DE
L'INSPIRATION DIVINE
1. Je jugeais si hors
de propos de publier ces écrits que je ne voulais pas me prêter à
écouter sur ce point la voix de ma conscience. Je différai donc
jusqu'à l'Exaltation de la sainte Croix, et, ce jour même pendant la
messe, j'avais décidé de m'appliquer à un autre travail, lorsque le
Seigneur triompha de ma résolution : « Sois assurée, dit-il, que tu
ne sortiras pas de la prison de ton corps avant d'avoir acquitté tes
dettes jusqu'à la dernière obole. »
2. Comme je pensais en
moi-même que j'avais déjà fait servir les dons de Dieu à l'avantage
du prochain, sinon par écrit, au moins par mes paroles le Seigneur
m'opposa ce que j'avais entendu lire la nuit même aux Matines : «
Si le Seigneur n'avait voulu révéler sa doctrine qu'à ses
contemporains, il aurait prononcé des discours, et n'aurait pas
inspiré les écrivains sacrés ; mais ses enseignements ont été
écrits, et c'est pourquoi ils servent aujourd'hui au salut d'un plus
grand nombre. » Et le Seigneur ajouta : « Je n'accepte aucune
objection, et je veux que tes écrits soient, pour les derniers temps
où j'ai résolu de répandre mes grâces sur beaucoup d'âmes, un
témoignage irrécusable de ma divine tendresse. »
3. Après avoir entendu
ces paroles, je restai tout accablée et considérai en moi-même
combien il serait difficile, pour ne pas dire impossible, de trouver
la traduction exacte des choses dont j'ai parlé, et les paroles
convenables pour les présenter à l'esprit humain, sans danger de
scandale. Mais le Seigneur, pour vaincre ma pusillanimité, parut
faire descendre sur mon âme une pluie abondante. J'en fus accablée,
moi pauvre créature, et inclinée vers la terre comme une plante
encore nouvelle et tendre, je ne pouvais rien absorber de cette eau
pour mon profit.

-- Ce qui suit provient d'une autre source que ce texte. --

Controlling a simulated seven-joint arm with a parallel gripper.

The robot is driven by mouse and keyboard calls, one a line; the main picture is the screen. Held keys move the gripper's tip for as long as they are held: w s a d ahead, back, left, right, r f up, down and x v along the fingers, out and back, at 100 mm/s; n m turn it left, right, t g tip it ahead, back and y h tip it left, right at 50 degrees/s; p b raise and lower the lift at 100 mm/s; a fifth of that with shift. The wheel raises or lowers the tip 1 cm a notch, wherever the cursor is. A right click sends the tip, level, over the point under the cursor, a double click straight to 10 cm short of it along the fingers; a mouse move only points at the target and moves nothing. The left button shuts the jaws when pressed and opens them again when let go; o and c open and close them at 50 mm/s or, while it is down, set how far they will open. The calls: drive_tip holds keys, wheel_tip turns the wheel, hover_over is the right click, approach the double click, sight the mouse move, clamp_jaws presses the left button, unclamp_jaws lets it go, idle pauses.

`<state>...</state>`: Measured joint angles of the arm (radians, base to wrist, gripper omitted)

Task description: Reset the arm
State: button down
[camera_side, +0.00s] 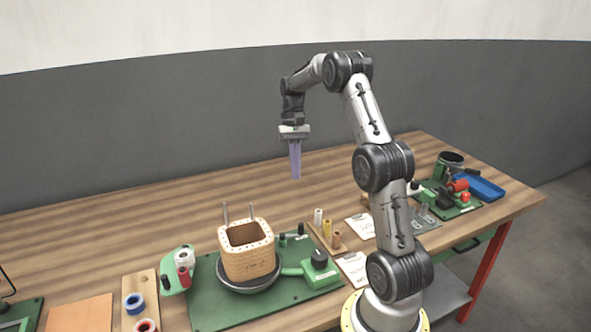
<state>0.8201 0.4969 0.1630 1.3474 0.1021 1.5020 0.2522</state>
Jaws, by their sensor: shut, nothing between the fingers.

J'entendis seulement quelques paroles importantes,
que mon intelligence naturelle ne pouvait saisir, De plus en plus
accablée, je me demandais ce que tout cela présageait, lorsque votre
tendresse habituelle, ô mon Dieu, voulut alléger mon fardeau et
réconforter mon âme en disant : « Puisque cette pluie abondante te
parait inutile, je vais maintenant t'approcher de mon Cœur et verser
peu à peu en toi ce dont tu as besoin. J'agirai avec douceur et
suavité, et selon la mesure de tes forces »
4. Après avoir constaté
les .effets de cette promesse, O mon Dieu, j'en atteste la parfaite
sincérité. Car, tous les matins, et à l'heure la plus favorable,
vous m'avez inspiré quelque partie de ces pages. C'était avec tant
de douceur et de clarté, que, sans aucun travail, j'écrivis des
choses que j'avais jusqu'alors ignorées, et qui se présentaient à
moi comme si elles eussent été depuis longtemps gravées dans ma
mémoire. Vous, agissiez toutefois avec mesure, car, après avoir
écrit la tâche journalière, il m'était impossible, même en y
appliquant toutes les forces de mon esprit, de trouver une seule de
ces paroles qui le lendemain cependant revenaient si abondantes et
sans aucune difficulté : par cette manière d'agir, vous modériez et
dirigiez ma fougue naturelle, suivant cette parole « qu'il ne faut
pas se livrer à l'action au point de négliger la contemplation ».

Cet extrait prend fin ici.